1. Every happening connected with the Jewish people, especially a large gathering of Jewish women who are the “mistresses” and “foundations” of the Jewish homes, certainly is endowed and imbued with heavenly blessings and special strengths from the Holy One, Blessed be He, the Master of the world.

This gathering of N’shei uBnos Chabad (the Lubavitch Women’s Organization) which takes place in the days preceding the holiday of Shavuos, the Season of the Giving of Our Torah, carries with it special significance connected to G‑d’s Torah.

Torah is called G‑d’s precious, sequestered treasure, for which G‑d, as it were, has a special affection. It is truly precious and valuable and had to be “hidden and protected.” Yet, the Holy One, Blessed be He, gave this beloved treasure to the Jewish people with His gracious benevolence.

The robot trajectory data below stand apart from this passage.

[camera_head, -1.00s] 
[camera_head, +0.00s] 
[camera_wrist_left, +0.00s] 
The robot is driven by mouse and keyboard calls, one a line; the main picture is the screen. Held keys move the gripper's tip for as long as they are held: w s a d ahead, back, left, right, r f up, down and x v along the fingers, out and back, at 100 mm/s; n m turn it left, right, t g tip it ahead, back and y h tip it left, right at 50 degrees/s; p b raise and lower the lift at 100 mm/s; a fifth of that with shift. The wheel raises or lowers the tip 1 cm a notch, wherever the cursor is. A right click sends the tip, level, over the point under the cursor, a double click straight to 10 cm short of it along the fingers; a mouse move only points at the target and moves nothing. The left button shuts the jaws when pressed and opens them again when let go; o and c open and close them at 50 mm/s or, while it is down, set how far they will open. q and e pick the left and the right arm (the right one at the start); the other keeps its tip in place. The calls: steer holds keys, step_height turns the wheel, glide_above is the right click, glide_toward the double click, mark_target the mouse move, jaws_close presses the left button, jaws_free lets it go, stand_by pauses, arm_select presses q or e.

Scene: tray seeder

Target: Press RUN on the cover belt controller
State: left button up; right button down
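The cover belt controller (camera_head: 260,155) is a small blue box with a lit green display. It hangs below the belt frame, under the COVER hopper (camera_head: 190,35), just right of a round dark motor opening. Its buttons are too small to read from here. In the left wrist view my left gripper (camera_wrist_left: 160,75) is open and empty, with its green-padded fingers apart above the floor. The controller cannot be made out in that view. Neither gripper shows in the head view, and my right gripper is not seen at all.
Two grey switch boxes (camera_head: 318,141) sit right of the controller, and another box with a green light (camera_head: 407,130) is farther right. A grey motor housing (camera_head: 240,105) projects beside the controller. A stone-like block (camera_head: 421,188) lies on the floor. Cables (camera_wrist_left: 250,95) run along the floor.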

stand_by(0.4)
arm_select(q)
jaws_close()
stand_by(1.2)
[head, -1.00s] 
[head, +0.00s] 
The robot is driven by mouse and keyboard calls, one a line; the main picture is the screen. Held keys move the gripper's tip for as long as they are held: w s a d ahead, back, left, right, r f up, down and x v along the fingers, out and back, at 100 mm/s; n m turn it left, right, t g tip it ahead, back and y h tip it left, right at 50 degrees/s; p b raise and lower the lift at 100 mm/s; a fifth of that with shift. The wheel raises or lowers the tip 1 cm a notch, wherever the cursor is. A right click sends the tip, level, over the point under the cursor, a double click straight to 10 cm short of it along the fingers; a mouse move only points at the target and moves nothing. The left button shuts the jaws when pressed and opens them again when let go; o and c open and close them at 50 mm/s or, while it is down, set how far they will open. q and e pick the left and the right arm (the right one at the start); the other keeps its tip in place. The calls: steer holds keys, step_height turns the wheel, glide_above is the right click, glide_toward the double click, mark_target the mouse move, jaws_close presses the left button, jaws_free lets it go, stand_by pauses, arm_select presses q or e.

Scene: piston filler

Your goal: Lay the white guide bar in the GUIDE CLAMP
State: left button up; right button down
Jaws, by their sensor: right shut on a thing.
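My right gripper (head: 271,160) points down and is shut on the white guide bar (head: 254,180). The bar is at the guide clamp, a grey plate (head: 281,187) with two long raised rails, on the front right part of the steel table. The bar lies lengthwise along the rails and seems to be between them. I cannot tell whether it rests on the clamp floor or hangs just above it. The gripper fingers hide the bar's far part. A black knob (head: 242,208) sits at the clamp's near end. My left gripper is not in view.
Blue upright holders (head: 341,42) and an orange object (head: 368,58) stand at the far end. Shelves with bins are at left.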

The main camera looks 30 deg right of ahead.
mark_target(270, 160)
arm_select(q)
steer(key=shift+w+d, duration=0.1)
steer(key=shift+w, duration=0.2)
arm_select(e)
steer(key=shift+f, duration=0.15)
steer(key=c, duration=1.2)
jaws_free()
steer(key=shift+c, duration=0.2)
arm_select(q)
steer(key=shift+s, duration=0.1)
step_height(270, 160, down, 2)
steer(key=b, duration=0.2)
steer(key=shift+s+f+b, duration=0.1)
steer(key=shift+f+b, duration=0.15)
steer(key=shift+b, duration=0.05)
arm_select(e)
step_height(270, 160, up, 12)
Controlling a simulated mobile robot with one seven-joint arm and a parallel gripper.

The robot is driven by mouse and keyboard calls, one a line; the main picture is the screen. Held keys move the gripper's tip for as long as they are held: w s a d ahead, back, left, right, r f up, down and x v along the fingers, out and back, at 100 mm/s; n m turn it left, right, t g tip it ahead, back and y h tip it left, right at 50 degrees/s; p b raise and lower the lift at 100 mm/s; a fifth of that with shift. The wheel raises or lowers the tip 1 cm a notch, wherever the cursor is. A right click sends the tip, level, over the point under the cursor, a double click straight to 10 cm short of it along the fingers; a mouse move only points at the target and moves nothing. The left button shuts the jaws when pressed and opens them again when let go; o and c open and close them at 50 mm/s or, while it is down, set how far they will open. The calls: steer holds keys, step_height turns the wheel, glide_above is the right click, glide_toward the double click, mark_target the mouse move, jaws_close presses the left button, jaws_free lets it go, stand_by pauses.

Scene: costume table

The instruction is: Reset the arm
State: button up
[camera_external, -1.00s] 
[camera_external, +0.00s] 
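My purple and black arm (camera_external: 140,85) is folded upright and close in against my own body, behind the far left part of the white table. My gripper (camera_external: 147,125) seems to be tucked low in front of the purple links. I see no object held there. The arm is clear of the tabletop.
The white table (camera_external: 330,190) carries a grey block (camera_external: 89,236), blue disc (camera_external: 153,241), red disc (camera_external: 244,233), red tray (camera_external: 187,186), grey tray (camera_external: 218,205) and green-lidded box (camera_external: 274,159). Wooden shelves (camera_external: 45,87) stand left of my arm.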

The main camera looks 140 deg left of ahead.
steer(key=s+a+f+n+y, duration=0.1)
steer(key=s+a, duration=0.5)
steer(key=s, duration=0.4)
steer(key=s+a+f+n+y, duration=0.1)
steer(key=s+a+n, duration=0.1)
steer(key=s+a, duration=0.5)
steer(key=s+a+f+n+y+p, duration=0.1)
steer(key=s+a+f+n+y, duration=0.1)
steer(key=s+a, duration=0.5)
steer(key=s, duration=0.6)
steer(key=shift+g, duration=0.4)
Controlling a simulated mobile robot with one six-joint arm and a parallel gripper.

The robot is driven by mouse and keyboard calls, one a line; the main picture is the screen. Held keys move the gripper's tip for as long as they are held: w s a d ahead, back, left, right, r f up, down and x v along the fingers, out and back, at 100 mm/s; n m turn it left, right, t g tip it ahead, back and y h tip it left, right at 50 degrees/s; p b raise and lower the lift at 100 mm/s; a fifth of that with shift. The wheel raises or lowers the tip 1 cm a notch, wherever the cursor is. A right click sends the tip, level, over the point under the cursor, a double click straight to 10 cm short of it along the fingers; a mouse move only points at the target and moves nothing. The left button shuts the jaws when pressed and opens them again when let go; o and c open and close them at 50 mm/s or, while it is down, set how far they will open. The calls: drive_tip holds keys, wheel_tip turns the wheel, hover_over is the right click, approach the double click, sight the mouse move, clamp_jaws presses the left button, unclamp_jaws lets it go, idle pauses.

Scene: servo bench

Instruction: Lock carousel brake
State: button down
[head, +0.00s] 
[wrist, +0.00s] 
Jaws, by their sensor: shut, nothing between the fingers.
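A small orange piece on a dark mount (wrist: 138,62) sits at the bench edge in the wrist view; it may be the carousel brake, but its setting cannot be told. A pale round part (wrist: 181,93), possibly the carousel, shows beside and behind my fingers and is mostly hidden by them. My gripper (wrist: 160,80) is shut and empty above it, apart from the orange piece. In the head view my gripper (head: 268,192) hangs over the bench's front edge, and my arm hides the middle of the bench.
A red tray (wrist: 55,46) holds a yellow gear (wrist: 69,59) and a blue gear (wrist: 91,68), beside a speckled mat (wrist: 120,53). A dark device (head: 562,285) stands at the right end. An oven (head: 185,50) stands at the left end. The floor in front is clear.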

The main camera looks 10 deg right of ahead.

For us Torah is the “Torah of life,” for we live according to its dictates; it is not locked away in a golden chest. It is also a “Torah of light,” for its directives are clear and bright. At the same time it is also the “Torah of truth,” for its teachings and precepts are not relatively “good,” or “true,” but absolutely good and bring out the true nature of all existence. And since G‑d is the source of Torah it reveals the true existence of the world and all the creations, that at every moment and in every place the source of life is from G‑d the Creator.

Therefore, at the moment of Matan Torah not even a bird chirped; the world held its breath and stood still, listening to G‑d’s words. For although the Torah was given to the Jewish people, they must bring peace into the world by imbuing the secular, mundane world with Torah and imparting to all people, even non-Jews, the word of G‑d, embodied in the Seven Noachide Laws.

The Torah teaches us how to use every created being for its true purpose to bring glory to G‑d, and when we follow the law of Torah we effect true perfection, G‑dliness, holiness and light in all worldly things to the point that “the world will be filled with the knowledge of G‑d.”

This is the goal of making the world a dwelling place for G‑d.

In a proper abode every detail will indicate who the master of the house is — if the master is orderly, true and radiant so, too, will all the details of the home reflect these qualities. The Jewish woman, as the “mistress of her home,” need not be given these examples, for she knows from her own home how she devotes all her energy and zeal so that her house should shine, that everything should be in order and that anything unsuitable for a Jewish home should be eliminated.

This analogy helps us realize that in “G‑d’s abode” every detail must be according to G‑d’s will and desire and that the world must “shine.”

At Matan Torah the Holy One, Blessed be He, chose the Jewish people to receive the Torah. Their mission and Divine service is to cause the Torah to penetrate and permeate all aspects and details of the world and to convert the world into a dwelling place for G‑d.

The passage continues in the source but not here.